**Stated goal**
Copy out the entries exactly, from the first line to the last.

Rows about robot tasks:
>>>>
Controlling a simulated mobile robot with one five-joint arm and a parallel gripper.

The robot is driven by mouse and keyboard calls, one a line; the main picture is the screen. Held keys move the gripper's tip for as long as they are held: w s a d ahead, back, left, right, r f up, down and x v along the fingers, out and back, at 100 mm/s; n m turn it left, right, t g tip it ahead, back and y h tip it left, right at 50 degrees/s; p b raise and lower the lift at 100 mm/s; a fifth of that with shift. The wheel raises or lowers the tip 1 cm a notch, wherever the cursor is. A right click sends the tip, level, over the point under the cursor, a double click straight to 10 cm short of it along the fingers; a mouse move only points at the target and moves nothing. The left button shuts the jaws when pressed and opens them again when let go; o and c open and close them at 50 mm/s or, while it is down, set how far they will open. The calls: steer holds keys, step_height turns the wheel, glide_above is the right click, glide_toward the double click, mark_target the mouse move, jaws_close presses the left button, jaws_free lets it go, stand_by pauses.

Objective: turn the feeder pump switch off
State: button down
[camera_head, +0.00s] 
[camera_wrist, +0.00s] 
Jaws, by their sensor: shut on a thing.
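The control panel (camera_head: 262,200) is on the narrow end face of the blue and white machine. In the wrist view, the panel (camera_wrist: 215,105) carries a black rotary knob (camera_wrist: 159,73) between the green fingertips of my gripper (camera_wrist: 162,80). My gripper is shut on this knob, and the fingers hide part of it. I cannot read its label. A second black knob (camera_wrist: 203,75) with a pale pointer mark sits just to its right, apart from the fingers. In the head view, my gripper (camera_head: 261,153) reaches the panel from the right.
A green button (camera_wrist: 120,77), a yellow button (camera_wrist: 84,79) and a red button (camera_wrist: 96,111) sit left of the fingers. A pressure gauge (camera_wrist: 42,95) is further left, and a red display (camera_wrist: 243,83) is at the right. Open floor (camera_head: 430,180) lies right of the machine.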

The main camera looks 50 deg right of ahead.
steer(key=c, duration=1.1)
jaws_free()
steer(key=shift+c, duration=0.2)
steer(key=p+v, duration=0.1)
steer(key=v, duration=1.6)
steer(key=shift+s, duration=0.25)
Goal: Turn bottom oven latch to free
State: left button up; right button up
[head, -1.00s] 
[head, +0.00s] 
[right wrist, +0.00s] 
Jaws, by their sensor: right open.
<<<<
**The completed task**
Controlling a simulated mobile robot with one five-joint arm and a parallel gripper.

The robot is driven by mouse and keyboard calls, one a line; the main picture is the screen. Held keys move the gripper's tip for as long as they are held: w s a d ahead, back, left, right, r f up, down and x v along the fingers, out and back, at 100 mm/s; n m turn it left, right, t g tip it ahead, back and y h tip it left, right at 50 degrees/s; p b raise and lower the lift at 100 mm/s; a fifth of that with shift. The wheel raises or lowers the tip 1 cm a notch, wherever the cursor is. A right click sends the tip, level, over the point under the cursor, a double click straight to 10 cm short of it along the fingers; a mouse move only points at the target and moves nothing. The left button shuts the jaws when pressed and opens them again when let go; o and c open and close them at 50 mm/s or, while it is down, set how far they will open. The calls: steer holds keys, step_height turns the wheel, glide_above is the right click, glide_toward the double click, mark_target the mouse move, jaws_close presses the left button, jaws_free lets it go, stand_by pauses.

Objective: turn the feeder pump switch off
State: button down
[camera_head, +0.00s] 
[camera_wrist, +0.00s] 
Jaws, by their sensor: shut on a thing.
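The control panel (camera_head: 262,200) is on the narrow end face of the blue and white machine. In the wrist view, the panel (camera_wrist: 215,105) carries a black rotary knob (camera_wrist: 159,73) between the green fingertips of my gripper (camera_wrist: 162,80). My gripper is shut on this knob, and the fingers hide part of it. I cannot read its label. A second black knob (camera_wrist: 203,75) with a pale pointer mark sits just to its right, apart from the fingers. In the head view, my gripper (camera_head: 261,153) reaches the panel from the right.
A green button (camera_wrist: 120,77), a yellow button (camera_wrist: 84,79) and a red button (camera_wrist: 96,111) sit left of the fingers. A pressure gauge (camera_wrist: 42,95) is further left, and a red display (camera_wrist: 243,83) is at the right. Open floor (camera_head: 430,180) lies right of the machine.

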The main camera looks 50 deg right of ahead.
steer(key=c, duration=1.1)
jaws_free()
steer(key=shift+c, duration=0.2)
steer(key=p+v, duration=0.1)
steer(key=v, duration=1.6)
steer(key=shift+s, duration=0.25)
Goal: Turn bottom oven latch to free
State: left button up; right button up
[head, -1.00s] 
[head, +0.00s] 
[right wrist, +0.00s] 
Jaws, by their sensor: right open.

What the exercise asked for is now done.